Removing extra space from text file

Removing extra space from text file - python

I am currently keeping high scores into a text file called "score.txt". The prgoram works fine, updating the file with the new high scores as normal. Except that every time the program updates the file, there is always one blank line before the first high score, creating an error when I try to save the scores the next time. The code:
scores_list = []
score = 10
def take_score():
# Save old scores into list
f = open("score.txt", "r")
lines = f.readlines()
for line in lines:
scores_list.append(line)
print scores_list
f.close()
take_score()
def save_score():
# Clear file
f = open("score.txt", "w")
print >> f, ""
f.close()
# Rewrite scores into text files
w = open("score.txt", "a")
for i in range(0, len(scores_list)):
new_string = scores_list[i].replace("\n", "")
scores_list[i] = int(new_string)
if score > scores_list[i]:
scores_list[i] = score
for p in range(0, len(scores_list)):
print >> w, str(scores_list[p])
print repr(str(scores_list[p]))
save_score()
The problem mentioned happens in the save_score() function. I have tried this related question: Removing spaces and empty lines from a file Using Python, but it requires I open the file in "r" mode. Is there a way to accomplish the same thing except when the file is opened in "a" mode (append)?

You are specifically printing an empty line as soon as you create the file.
print >> f, ""
You then append to it, keeping the empty line.
If you just want to clear the contents every time you run this, get rid of this:
# Clear file
f = open("score.txt", "w")
print >> f, ""
f.close()
And modify the opening to this:
w = open("score.txt", "w")
The 'w' mode truncates already, as you were already using. There's no need to truncate, write an empty line, close, then append lines. Just truncate and write what you want to write.
That said, you should use the with construct and file methods for working with files:
with open("score.txt", "w") as output: # here's the with construct
for i in xrange(len(scores_list)):
# int() can handle leading/trailing whitespace
scores_list[i] = int(scores_list[i])
if score > scores_list[i]:
scores_list[i] = score
for p in xrange(len(scores_list)):
output.write(str(scores_list[p]) + '\n') # writing to the file
print repr(str(scores_list[p]))
You will then not need to explicitly close() the file handle, as with takes care of that automatically and more reliably. Also note that you can simply send a single argument to range and it will iterate from 0, inclusive, until that argument, exclusive, so I've removed the redundant starting argument, 0. I've also changed range to the more efficient xrange, as range would only be reasonably useful here if you wanted compatibility with Python 3, and you're using Python 2-style print statements anyway, so there isn't much point.
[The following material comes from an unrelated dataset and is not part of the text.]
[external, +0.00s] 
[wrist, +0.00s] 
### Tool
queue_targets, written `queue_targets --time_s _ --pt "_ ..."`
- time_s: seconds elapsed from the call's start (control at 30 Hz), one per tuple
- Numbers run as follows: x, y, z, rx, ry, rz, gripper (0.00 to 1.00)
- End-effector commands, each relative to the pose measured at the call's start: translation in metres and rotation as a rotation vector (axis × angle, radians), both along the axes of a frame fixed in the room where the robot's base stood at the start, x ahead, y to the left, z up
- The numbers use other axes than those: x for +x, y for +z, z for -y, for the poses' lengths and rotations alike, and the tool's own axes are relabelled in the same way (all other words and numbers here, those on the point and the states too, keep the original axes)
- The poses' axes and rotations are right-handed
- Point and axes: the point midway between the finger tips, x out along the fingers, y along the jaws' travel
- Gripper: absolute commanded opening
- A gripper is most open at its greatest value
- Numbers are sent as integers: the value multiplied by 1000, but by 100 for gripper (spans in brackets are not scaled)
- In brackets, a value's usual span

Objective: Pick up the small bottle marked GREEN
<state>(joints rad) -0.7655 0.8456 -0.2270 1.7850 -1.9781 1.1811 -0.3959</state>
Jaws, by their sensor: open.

print appends a newline to what you print. In the line
print >> f, ""
You're writing a newline to the file. This newline still exists when you reopen in append mode.
As #Zizouz212 mentions, you don't need to do all this. Just open in write mode, which'll truncate the file, then write what you need.

Your opening a file, clearing it, but then you open the same file again unnecessarily. When you open the file, you print a newline, even if you don't think so. Here is the offending line:
print >> f, ""
In Python 2, it really does this.
print "" + "\n"
This is because Python adds a newline at the end of the string to each print statement. To stop this, you could add a comma to the end of the statement:
print "",
Or just write directly:
f.write("my data")
However, if you're trying to save a Python data type, and it does not have to be human-readable, you may have luck using pickle. It's really simple to use:
def save_score():
with open('scores.txt', 'w') as f:
pickle.dump(score_data, f):

It is not really answer for question.
It is my version of your code (not tested). And don't avoid rewriting everything ;)
# --- functions ---
def take_score():
'''read values and convert to int'''
scores = []
with open("score.txt", "r") as f
for line in f:
value = int(line.strip())
scores.append(value)
return scores
def save_score(scores):
'''save values'''
with open("score.txt", "w") as f
for value in scores:
write(value)
write("\n")
def check_scores(scores, min_value):
results = []
for value in scores:
if value < min_value:
value = min_value
results.append(value)
return resulst
# --- main ---
score = 10
scores_list = take_score()
scores_list = check_scores(scores_list, score)
save_score(scores_list)

Related

Python Question - How to extract text between {textblock}{/textblock} of a .txt file?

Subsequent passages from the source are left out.